The S&P 500 Index rose by 4.28% in the second quarter of 2024, finishing the period just shy of all-time highs. The so-called Magnificent Seven stocks once again outperformed the broader market, though the performance of those seven individual stocks did have more dispersion than in prior quarters. The artificial intelligence theme continued to fuel large cap growth stocks through the second quarter. Small and mid-cap indices declined in the quarter as more rate-sensitive sectors of the economy began to feel the effects of the Federal Reserve’s prolonged campaign of higher interest rates.

Economic activity remained robust, and predictions for U.S. GDP growth and consumer spending exceeded initial forecasts.
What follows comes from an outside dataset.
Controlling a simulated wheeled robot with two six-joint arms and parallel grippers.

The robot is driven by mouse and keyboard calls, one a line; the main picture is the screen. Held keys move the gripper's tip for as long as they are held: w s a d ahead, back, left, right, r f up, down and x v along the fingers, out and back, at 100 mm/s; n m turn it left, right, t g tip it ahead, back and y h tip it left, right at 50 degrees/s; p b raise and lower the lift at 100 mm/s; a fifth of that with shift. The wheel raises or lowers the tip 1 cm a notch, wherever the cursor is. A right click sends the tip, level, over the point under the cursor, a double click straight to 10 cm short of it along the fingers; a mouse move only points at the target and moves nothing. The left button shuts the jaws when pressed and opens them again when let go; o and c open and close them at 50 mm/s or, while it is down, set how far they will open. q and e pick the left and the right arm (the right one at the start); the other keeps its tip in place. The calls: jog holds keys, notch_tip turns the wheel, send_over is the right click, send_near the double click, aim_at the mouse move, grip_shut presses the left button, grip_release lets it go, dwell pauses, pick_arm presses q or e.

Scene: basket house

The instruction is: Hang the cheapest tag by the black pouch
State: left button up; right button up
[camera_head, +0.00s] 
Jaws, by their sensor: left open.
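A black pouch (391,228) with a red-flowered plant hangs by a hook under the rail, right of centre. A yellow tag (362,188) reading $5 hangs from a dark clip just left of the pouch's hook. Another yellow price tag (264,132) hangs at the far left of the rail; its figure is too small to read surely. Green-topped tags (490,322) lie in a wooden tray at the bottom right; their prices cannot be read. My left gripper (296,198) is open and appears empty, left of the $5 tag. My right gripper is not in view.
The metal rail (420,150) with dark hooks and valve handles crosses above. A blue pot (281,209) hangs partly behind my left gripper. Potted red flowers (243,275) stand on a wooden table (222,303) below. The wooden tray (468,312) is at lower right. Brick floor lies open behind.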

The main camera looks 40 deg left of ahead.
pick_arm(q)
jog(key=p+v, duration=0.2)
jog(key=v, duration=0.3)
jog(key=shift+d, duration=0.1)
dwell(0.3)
U.S. inflation data was mixed though the three months, eventually showing signs of falling to close out June 2024. Although the Federal Reserve is still forecasting more accommodative monetary policy by the end of 2024, persistent inflation has led to some questions over the pace and timing of rate cuts. The Fed is monitoring stronger-than-expected economic growth and job market resilience as well. As a result, market expectations have shifted over the course of 2024 from up to six rate cuts this year to just one or two.

International and Fixed Income Markets

International equities were mixed in the second quarter. The MSCI EAFE Index declined 0.20% in the quarter, while the MSCI Emerging Markets Index returned 5.03%. China’s economic woes showed signs of improvement, while the rally in Japanese equities stalled in the second quarter. The Topix lagged U.S. equities, gaining 1.69%. The dollar rose moderately in the quarter, and its elevated levels continued to weigh on some foreign currencies.

In fixed-income markets, the second quarter remained a somewhat difficult period as rate cuts continue to be delayed. While lower rates would boost bond prices due to the inverse relationship between price and yield if the Fed were to cut rates, investors are coming to grips with the idea that the central bank’s fight against inflation is not quite over yet. As a result, the Bloomberg U.S. Aggregate Bond Index posted a slightly negative return in the period and yields rose once again. The longer end of the yield curve moved up for the second quarter in a row, with the 10-year rising almost 20 basis points to 4.39%. High yield credit did not fare any better than investment grade after recent periods of outperformance.

Future Outlook: Inflation, Elections, and AI

Looking forward, inflation and interest rates appear likely to continue to drive the narrative for markets. In a similar story to previous quarters, inflation data has been trending in the right direction but very slowly so, and we may not see a major policy change until it comes all the way down to the Fed’s 2% target. Fortunately, other economic data remain more cooperative. Most importantly, GDP is still growing nicely, and we have not seen a major spike in the unemployment rate. While unemployment has ticked back up from 3.5% to 4% over the last year, each month we have more data pointing to the idea that this is more of a normalization to its long-run natural rate than a deterioration in the labor market. As a result, the economic conditions for a soft landing remain very much intact.

As November approaches, focus will turn more toward the upcoming presidential election. This will surely bring a lot of noise and distraction, but history has shown us that whoever is president is typically not a major driver of markets in a long-term way. In this particular election, despite the volatility and emotion involved, both candidates have already held the presidency and markets performed well under both administrations. If anything, the Federal Reserve’s attempts to be viewed as apolitical may lead them to avoid cutting rates during the election cycle and could defer a cut by a meeting or two, but despite the short-term noise that the election cycle is likely to bring, we do not view either result as a material event for client portfolios in the long run.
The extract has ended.